It’s lunchtime at Aranyas, a popular eatery in Dhanbad, the coal-rich city in Jharkhand. But while just a few tables are occupied, orders are still being punched in and flying out, courtesy the swarm of delivery personnel. Clad in either crimson or orange, they wait impatiently at the service counter.
Across the city—at traffic signals and outside the many residential townships—the procession of crimson and orange never ends. This is a marked change for Dhanbad, a city that, until recently, frowned upon eating out, forget ordering in. And with food delivery becoming the new norm, many small, unglamorous, delivery-only dhabas have mushroomed.
In Patna, the capital of neighbouring Bihar, this scene repeats. This, too, is a relatively recent phenomenon. As recently as the summer of 2018, food delivery wasn’t this common in eastern India, with Kolkata being the exception.
But it isn’t just eastern India. Cities such as Kanpur, Kota and Thrissur tell a similar story. Of the blitzscaling by Zomato and Swiggy, the two biggest players in India’s food tech space. While Swiggy has expanded its food delivery business to 145 cities (as of 7 May) from a modest 8 cities in October 2017, Zomato is now delivering food in nearly 250 cities, up from 17 cities less than a year ago.

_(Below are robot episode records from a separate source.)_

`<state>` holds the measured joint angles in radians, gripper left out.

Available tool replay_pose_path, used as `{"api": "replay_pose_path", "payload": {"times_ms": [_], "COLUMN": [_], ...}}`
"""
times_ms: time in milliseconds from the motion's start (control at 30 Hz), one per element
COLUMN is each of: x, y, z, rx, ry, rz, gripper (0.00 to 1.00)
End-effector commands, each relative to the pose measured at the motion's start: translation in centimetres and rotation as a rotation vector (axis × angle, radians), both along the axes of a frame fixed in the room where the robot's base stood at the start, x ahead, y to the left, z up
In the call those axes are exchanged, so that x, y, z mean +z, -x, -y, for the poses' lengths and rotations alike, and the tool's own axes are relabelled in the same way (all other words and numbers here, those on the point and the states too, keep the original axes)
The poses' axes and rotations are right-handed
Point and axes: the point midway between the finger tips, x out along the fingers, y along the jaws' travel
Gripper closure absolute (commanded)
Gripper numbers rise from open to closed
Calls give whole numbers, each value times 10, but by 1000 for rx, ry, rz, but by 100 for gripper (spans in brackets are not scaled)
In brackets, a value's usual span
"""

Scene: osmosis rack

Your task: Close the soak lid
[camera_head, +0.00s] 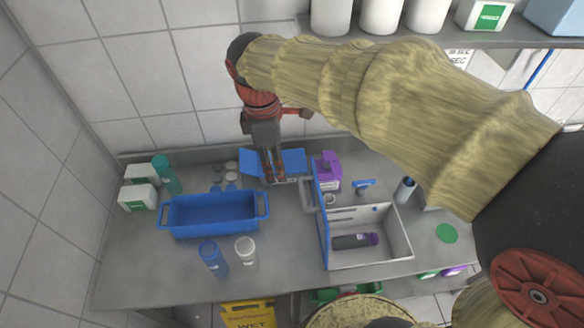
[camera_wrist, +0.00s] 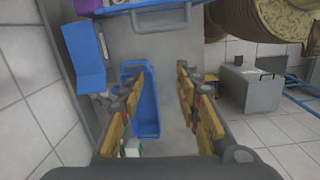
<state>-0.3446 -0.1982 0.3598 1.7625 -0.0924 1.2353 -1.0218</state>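The soak box is a pale open box (camera_head: 398,240) at the right of the counter, with a dark purple-capped bottle (camera_head: 352,240) inside. Its blue lid (camera_head: 322,228) stands upright along the box's left side, with a grey handle (camera_head: 307,194) on its outer face. In the wrist view the grey handle (camera_wrist: 160,20) shows at the top, below the lid's blue edge. My gripper (camera_head: 272,178) points down over the back of the counter, left of the handle and apart from it. In the wrist view my gripper (camera_wrist: 165,88) is open, with nothing between its fingers.
A blue tray with handles (camera_head: 213,214) stands left of my gripper; a blue holder (camera_head: 288,160) is behind it. Blue (camera_head: 213,259) and white (camera_head: 246,253) cups stand in front. A purple container (camera_head: 326,168) sits behind the lid. Counter between tray and lid is clear.

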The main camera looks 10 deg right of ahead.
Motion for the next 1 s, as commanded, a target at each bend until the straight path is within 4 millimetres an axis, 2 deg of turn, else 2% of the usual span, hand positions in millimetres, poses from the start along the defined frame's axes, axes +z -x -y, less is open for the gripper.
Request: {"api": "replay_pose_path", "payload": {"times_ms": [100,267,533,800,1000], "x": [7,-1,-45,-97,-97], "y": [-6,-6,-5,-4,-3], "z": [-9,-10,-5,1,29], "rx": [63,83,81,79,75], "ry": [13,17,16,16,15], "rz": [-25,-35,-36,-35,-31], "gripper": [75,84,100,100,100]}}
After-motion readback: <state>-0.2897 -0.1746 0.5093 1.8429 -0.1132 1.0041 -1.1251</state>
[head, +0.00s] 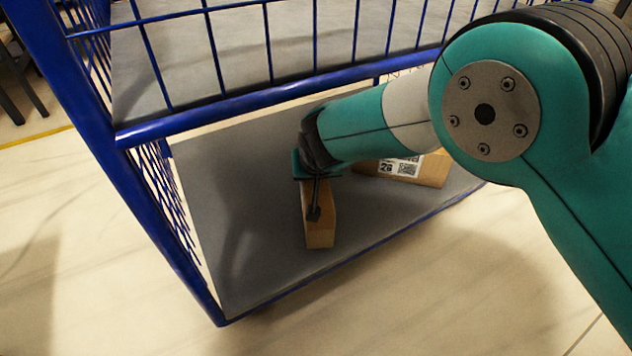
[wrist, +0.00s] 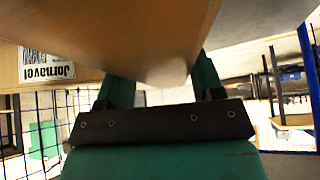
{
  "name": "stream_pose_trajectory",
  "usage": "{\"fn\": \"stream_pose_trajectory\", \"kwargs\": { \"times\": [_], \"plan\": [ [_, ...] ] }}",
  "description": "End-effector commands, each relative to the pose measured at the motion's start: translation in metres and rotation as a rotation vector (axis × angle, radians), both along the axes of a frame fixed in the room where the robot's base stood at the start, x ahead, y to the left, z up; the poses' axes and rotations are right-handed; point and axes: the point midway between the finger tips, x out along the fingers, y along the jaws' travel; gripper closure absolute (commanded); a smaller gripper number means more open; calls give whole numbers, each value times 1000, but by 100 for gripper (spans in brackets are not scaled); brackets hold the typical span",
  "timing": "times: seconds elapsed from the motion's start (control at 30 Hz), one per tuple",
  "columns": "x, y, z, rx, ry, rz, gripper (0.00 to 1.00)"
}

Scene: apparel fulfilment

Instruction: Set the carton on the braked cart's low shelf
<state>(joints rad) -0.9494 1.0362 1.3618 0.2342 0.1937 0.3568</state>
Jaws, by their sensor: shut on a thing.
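The blue wire-sided cart (head: 140,133) has a grey low shelf (head: 230,235). My gripper (head: 315,205) is over that shelf, shut on a brown carton (head: 320,237), with a dark finger against its side. The carton's lower end is at or just above the shelf; I cannot tell whether it touches. In the wrist view the held carton (wrist: 150,30) fills the top between the green fingers of my gripper (wrist: 163,88). The cart's brake is not in view.
A second brown carton (head: 432,170) with a printed label lies on the low shelf to the right, partly behind my arm. The upper shelf (head: 180,65) and its blue rail hang above and behind. The shelf's left part is bare.

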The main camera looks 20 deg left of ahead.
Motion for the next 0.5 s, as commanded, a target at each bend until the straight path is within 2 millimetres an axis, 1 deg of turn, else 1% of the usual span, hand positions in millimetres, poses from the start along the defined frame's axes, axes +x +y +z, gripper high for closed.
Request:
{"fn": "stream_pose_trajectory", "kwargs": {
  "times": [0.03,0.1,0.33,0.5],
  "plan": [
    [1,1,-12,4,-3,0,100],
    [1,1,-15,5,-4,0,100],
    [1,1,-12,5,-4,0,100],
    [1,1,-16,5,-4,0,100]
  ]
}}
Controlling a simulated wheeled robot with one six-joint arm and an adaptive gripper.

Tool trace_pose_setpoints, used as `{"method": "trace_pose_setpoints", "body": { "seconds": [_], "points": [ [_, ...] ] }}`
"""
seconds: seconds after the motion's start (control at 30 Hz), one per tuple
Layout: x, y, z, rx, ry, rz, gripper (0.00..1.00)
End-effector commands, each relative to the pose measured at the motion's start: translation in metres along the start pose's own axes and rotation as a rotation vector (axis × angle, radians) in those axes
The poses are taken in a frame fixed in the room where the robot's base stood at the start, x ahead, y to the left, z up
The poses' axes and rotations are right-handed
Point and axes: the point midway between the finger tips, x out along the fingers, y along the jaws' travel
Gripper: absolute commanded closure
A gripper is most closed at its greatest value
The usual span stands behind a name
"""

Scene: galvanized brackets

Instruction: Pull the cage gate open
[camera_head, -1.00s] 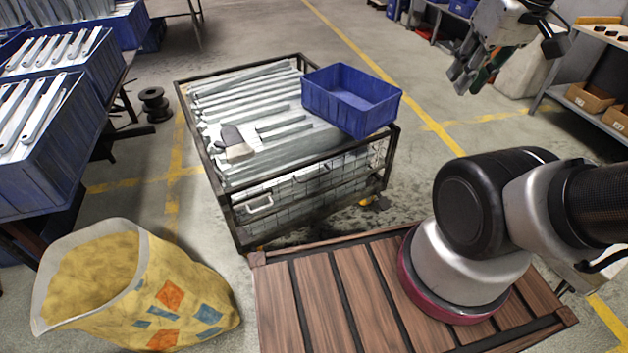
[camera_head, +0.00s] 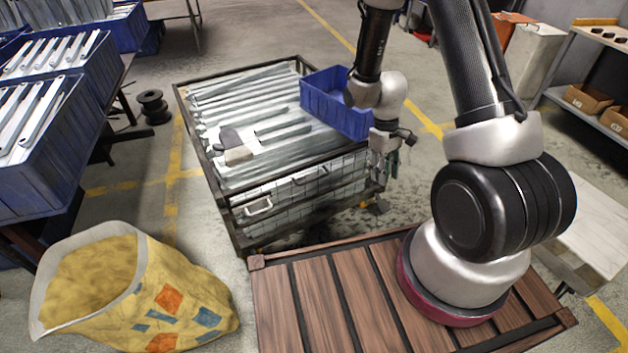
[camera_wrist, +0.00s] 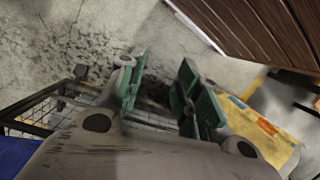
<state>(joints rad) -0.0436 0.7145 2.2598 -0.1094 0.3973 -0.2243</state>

As the two food tech giants expand, they’re finding happy hunting grounds further afield from India’s large metros. Kota, for example, with a population of around one million, is one of the fastest emerging cities for both companies. Largely due to its student population. Ditto for Manipal, says Swiggy COO Vivek Sunder. Bengaluru-headquartered Swiggy has dominated the south since it began operations in 2014.
In his blog declaring the annual report for the year ended March 2019, Zomato CEO Deepinder Goyal painted a similar picture: “…70% of our regular users in Kolhapur had never tried food delivery in their life (even over a phone call),” he wrote. Gurugram-based Zomato, which started deliveries in 2015, has always been king in the north.
With both companies fast expanding to cover every Indian city and town worth its salt in the country, it isn’t surprising that Goyal believes food delivery in India will overtake e-commerce soon. But as the tentacles of the two food tech juggernauts continue their unceasing reach, encroaching on each other’s turf is inevitable. Each has its own approach it believes will give it an edge. But who will upstage the other?
Thinning the field
Even as the Indian food delivery space expanded over the last half-decade, it has simultaneously consolidated. According to a 2016 Bloomberg report, more than 400 Indian food delivery apps started between 2013 and 2016.